Le Triomphe de la Galerie des Glaces




La galerie des Glaces à Versailles a été restaurée. Et désormais, chacun peut s’y voir comme projeté dans le plus grand des siècles, le dix-septième. C’est un peu de la tradition de l’enfant roi qui succéda à Louis XIV, et qu’il inaugura son règne en se jetant sur le parquet ciré de la galerie mythique et pour se coucher au sol afin de s’en mettre plein les yeux de ces décors de Le Brun, d’avant le cinémascope.

Le règne du plus grand des monarques changea tout dans les arts, l’architecture et jusqu’à la conception même de l’univers. A la vérité, il était né et avait été conçu et élevé comme une arme de la monarchie française. Et pour qu’elle exerçât enfin son leadership mondial. Car, on n’avait pas oublié l’affront fait à Charlemagne, quand il fut couronné par la dextre suprême du pape et par les instances au-dessus de la vaticane. C’est Napoléon Ier qui fermera cette plaie narcissique, puisqu’il osa se couronner soi-même, et devant le pape médusé par un tel changement de régime chez les dieux.

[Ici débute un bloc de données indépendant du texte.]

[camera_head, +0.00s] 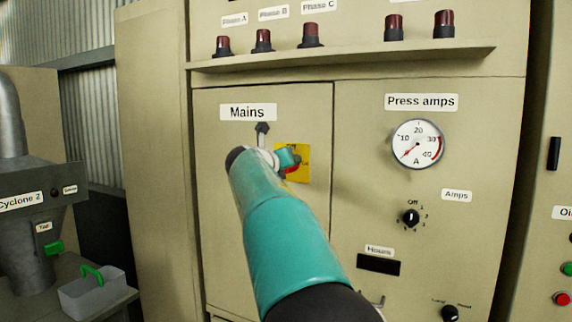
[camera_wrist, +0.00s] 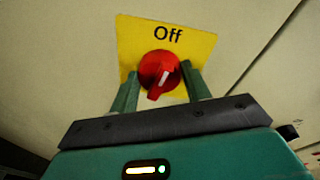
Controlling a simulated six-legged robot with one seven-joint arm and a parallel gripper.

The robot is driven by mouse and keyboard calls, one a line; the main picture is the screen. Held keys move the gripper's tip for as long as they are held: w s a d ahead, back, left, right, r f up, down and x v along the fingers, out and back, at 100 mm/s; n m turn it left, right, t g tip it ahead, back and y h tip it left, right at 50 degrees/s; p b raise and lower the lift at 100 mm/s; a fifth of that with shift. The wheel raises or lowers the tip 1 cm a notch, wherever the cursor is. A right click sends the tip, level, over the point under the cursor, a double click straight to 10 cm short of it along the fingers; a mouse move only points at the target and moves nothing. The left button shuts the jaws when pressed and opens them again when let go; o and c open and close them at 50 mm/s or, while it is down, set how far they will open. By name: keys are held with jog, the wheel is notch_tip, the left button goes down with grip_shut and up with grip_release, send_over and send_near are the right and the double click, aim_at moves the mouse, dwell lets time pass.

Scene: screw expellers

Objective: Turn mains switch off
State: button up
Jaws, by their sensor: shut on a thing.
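The mains switch is a red knob (camera_wrist: 158,70) with a white mark, on a yellow plate (camera_wrist: 200,45) that reads "Off" above the knob in the wrist view. The white mark runs steeply, slightly slanted. My gripper (camera_wrist: 160,76) has one teal finger on each side of the knob and is shut on it. In the head view, the yellow plate (camera_head: 304,158) is on the cabinet door under the "Mains" label (camera_head: 248,112). My gripper (camera_head: 284,158) covers most of the knob there; only a bit of red shows.
A press amps gauge (camera_head: 417,144) and an amps selector (camera_head: 411,217) are on the panel to the right. A shelf ledge (camera_head: 340,58) juts out above, under several dark red lamps. A grey bin (camera_head: 95,295) with a green handle stands at lower left.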

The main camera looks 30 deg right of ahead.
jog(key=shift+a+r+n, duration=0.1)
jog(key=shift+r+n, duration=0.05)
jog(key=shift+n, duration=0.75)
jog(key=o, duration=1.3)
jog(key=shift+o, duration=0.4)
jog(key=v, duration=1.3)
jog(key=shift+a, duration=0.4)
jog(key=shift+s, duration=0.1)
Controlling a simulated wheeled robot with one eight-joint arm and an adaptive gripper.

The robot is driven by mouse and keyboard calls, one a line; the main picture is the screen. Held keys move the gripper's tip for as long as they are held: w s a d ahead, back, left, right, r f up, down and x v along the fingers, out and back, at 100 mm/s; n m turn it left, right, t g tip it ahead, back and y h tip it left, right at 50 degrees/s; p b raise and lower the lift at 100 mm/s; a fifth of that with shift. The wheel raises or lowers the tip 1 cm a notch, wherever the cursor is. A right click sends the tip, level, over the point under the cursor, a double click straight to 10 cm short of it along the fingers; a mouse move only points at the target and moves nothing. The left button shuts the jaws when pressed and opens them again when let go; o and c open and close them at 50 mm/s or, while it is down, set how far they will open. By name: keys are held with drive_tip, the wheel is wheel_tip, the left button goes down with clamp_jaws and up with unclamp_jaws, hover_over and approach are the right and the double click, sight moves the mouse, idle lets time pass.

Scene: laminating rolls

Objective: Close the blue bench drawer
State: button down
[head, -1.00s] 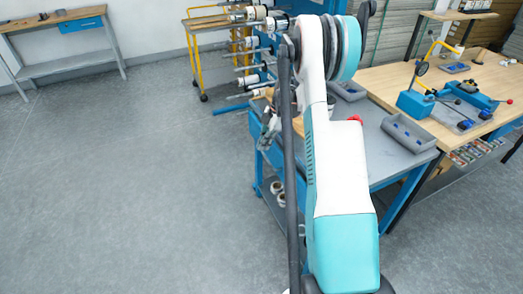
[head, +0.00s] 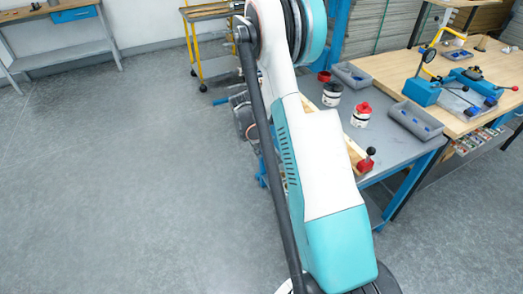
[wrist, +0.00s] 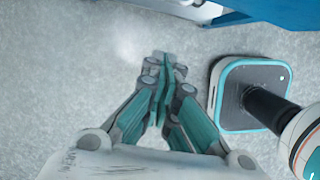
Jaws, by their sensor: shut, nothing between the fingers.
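My gripper (wrist: 165,65) shows in the wrist view with its fingers together and empty, over bare grey floor. A blue panel (wrist: 280,12) crosses the top right of that view, apart from the fingertips; I cannot tell if it is the drawer or the bench frame. In the head view, my arm hides the left front of the blue-framed bench (head: 400,152), so a drawer there cannot be made out. Another blue drawer (head: 75,14) sits under a wooden workbench at the far left and looks shut.
On the bench stand a red-lidded pot (head: 361,115), a dark-lidded pot (head: 332,94) and a grey tray (head: 416,121). A red clamp with a black knob (head: 367,161) is at its near edge. A yellow trolley (head: 203,50) stands behind. The floor at left is clear.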

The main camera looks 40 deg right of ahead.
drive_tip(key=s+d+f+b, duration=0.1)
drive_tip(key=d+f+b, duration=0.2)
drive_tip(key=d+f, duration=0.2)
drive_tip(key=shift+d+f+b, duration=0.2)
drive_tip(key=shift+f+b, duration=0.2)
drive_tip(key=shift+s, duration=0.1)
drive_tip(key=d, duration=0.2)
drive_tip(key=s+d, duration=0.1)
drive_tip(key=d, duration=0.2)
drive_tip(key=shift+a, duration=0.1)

Dans l’histoire et derrière ses conflits entre empires assez cousins, on savait qu’il régnait surtout une lutte entre le pouvoir ultramontain, c’est-à-dire du pape à Rome, et à l’autre versant, le pouvoir gallican du roi de France. Celui qui gagnait l’hégémonie savait qu’il régnait aussitôt sur le monde entier. Et bien que de droit divin, le roi de France contestait, mais sans le dire, la toute-puissance de la religion, du moins dans sa jeunesse. C’est assez dire, que, dans le classicisme du baroque versaillais, on y mettait tant de dieux et de déesses grecques et romains que le paganisme s’y peignait ses galeries assez trompeuses. Et, en des scénographies chargées de prétextes picturaux qui en disaient long à qui savait les lire.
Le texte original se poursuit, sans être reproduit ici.